◆ **Data shown**

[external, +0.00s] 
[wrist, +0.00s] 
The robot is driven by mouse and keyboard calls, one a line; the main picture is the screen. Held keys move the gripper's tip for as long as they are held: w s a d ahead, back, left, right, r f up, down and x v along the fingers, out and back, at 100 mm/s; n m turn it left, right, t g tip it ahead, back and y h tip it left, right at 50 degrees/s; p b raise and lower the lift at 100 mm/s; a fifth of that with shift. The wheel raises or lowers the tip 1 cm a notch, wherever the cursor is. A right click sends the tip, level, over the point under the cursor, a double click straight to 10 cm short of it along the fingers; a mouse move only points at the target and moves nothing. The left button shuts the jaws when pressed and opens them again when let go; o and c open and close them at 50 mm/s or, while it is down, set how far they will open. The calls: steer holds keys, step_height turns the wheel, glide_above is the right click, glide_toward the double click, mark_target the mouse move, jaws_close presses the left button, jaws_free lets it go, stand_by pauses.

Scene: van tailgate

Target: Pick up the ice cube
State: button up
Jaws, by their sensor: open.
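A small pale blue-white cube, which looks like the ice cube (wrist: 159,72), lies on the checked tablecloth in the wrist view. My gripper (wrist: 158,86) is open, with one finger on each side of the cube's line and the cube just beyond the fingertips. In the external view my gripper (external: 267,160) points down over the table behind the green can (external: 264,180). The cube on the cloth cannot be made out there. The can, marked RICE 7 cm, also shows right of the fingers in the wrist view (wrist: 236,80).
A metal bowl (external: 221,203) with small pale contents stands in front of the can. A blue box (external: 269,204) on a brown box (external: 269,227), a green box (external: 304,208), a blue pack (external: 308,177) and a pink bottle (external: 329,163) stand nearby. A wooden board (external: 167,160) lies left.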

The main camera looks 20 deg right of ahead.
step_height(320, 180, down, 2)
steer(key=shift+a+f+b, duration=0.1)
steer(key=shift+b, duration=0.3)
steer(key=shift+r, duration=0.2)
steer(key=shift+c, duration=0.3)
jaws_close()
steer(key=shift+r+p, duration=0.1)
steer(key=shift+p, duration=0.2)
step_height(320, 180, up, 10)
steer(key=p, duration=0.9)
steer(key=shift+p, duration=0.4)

◆ **The exercise**
Locate and copy each line in the data above that includes the word "button".

◆ **Result of this exercise**
The robot is driven by mouse and keyboard calls, one a line; the main picture is the screen. Held keys move the gripper's tip for as long as they are held: w s a d ahead, back, left, right, r f up, down and x v along the fingers, out and back, at 100 mm/s; n m turn it left, right, t g tip it ahead, back and y h tip it left, right at 50 degrees/s; p b raise and lower the lift at 100 mm/s; a fifth of that with shift. The wheel raises or lowers the tip 1 cm a notch, wherever the cursor is. A right click sends the tip, level, over the point under the cursor, a double click straight to 10 cm short of it along the fingers; a mouse move only points at the target and moves nothing. The left button shuts the jaws when pressed and opens them again when let go; o and c open and close them at 50 mm/s or, while it is down, set how far they will open. The calls: steer holds keys, step_height turns the wheel, glide_above is the right click, glide_toward the double click, mark_target the mouse move, jaws_close presses the left button, jaws_free lets it go, stand_by pauses.
State: button up

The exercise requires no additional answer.